Palin: Destination Unknown

Member Group : Salena Zito

She’s the only man or woman who warrants a personal influence-tracking map on The Washington Post’s politics page.

Republican Sarah Palin, former Alaska governor, has arrived, much to the consternation of many on the left, on the right and in the media — because no one can pin her down, even those close to her.

As one confidante recently whispered, "Where is she going with this?"

The debate over her influence on a number of primary elections has the political elite and media chattering, yet Isaac Wood, a campaign analyst at the University of Virginia’s Center for Politics, dismisses it as just that — chatter.

"This is another in a long line of examples of people overestimating the effect of endorsements," Wood explains. "In most of the races so far, it doesn’t mean a thing. Sometimes she picked winners, sometimes losers, but nowhere is it clear that her endorsement actually caused the result, one way or another."

Palin is a heroine to many but remains an outsider.

She means a lot of things to a lot of different people.

To many liberal feminists, she’s a modern version of anti-feminist icon Phyllis Schlafly, a threat to women’s nearly 50 years of progress in politics, business and society.

To many tea partyers, libertarians and conservative Republicans, she’s an inspiring leader for conservative women and a national symbol of anti-elitism.

In 1984, the choice of U.S. Rep. Geraldine Ferraro, D-N.Y., as Democrat Walter Mondale’s running mate excited progressive women and made them believe they had a place at the political table.

Although many analysts believe the political "gender gap" came about after that because women started voting more for Democrats, it really was a case of women staying with the party that they (and much of the rest of the country) joined during Franklin Roosevelt’s administration — partly owing to the inspiration of Eleanor Roosevelt.

Ferraro’s candidacy just gave women a reason to stay.

Eight years later, says Lara Brown, a political science professor at Villanova University, came 1992, the "Year of the Woman," in which "more women ran for office and the percentage of women serving in the U.S. Congress jumped from 6 percent in 1991 to 10 percent."

Viewed through this prism, Palin gives some women a reason to join the GOP or run for office.

"Even though some feminists view her advocacy of conservative ideas as a setback for women, it is clear to me that women will only be perceived as individuals — truly equal to men — when there are women in politics who reside all along the ideological spectrum," says Brown.

No one would presume that conservative talk-radio king Rush Limbaugh and progressive MSNBC provocateur Keith Olbermann hold the same views simply because they’re men.

We’ll have gender parity in presidential politics when both major parties’ nominees are women.

We’ve had 54 presidential elections since George Washington stepped down in 1796, and all the major-party nominees have been men.

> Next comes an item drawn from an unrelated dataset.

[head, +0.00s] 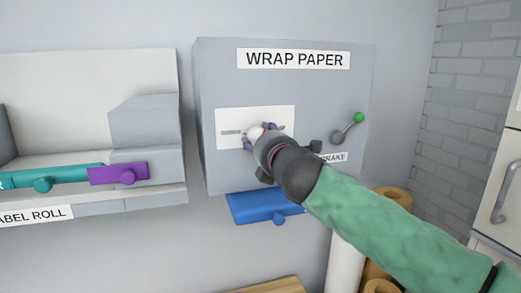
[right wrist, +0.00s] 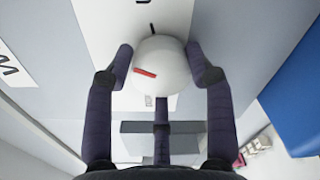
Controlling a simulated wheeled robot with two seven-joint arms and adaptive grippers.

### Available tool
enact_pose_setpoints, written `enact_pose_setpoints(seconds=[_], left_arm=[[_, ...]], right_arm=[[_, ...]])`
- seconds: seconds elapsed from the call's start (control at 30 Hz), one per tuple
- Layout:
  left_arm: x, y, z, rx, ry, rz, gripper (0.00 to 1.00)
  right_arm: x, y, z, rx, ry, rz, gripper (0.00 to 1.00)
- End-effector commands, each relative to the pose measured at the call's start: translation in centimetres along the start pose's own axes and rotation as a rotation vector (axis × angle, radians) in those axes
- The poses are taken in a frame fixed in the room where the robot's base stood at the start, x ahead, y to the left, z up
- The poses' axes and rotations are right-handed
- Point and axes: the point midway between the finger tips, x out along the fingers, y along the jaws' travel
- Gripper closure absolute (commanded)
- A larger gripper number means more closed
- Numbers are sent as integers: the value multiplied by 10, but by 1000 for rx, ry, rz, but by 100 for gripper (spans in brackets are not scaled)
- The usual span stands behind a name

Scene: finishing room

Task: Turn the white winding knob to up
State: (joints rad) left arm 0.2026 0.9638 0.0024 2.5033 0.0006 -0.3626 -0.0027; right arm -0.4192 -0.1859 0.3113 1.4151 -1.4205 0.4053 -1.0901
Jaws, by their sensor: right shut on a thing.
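The white winding knob (head: 255,131) sits on a white plate (head: 230,114) on the front of the grey WRAP PAPER box (head: 215,75). My right gripper (head: 259,134) is at the knob, its fingers around it and shut on it. In the right wrist view the round white knob (right wrist: 162,64) lies between the two dark fingers of the right gripper (right wrist: 161,62). A short red mark (right wrist: 145,72) shows on the knob's face. The hand hides part of the knob and plate in the head view. My left gripper is not in view.
A lever with a green ball (head: 359,118) is on the box's right side, above a partly hidden BRAKE label (head: 333,157). A blue bar (head: 250,206) is below the box. A teal bar (head: 70,177) and a purple bar (head: 105,175) are on the left unit.

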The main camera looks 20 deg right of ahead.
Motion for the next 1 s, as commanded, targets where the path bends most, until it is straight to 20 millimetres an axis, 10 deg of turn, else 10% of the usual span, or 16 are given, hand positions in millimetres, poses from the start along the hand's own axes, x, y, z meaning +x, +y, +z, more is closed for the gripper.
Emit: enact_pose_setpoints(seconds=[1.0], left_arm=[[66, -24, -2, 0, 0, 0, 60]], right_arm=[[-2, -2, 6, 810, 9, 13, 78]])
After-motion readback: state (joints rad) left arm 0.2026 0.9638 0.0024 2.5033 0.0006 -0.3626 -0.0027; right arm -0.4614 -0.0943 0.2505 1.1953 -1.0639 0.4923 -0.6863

Palin represents not only the anti-establishment, as so many refer to her brand of politics, but also the anti-elite. She did not attend an Ivy League university, as did our last four presidents. She attended four colleges over five years (1982-87), which some view as evidence of a lack of intellectual curiosity but might be seen more appropriately as a mark of tenacity and resiliency.

"Like many of our past politicians and presidents — Democrats Andrew Jackson and Harry Truman especially come to mind — she pulled herself up by her bootstraps and followed her rising star to the national stage," says Brown.

Which is why, within specific voting blocs, her endorsement carries weight.

Yet no one, including friends, knows where she’s headed — if anywhere.

"In the end, her endorsement power is being watched much more closely by the national media and the inside-the-Beltway crowd than it is by actual voters," says Wood.

"While national pundits are giving Palin credit" for making Joe Miller’s race against Alaska’s incumbent U.S. Sen. Lisa Murkowski too close to call on election night, he adds, "most of the observers on the ground there say it was a ballot referendum about abortion which gave him the biggest boost."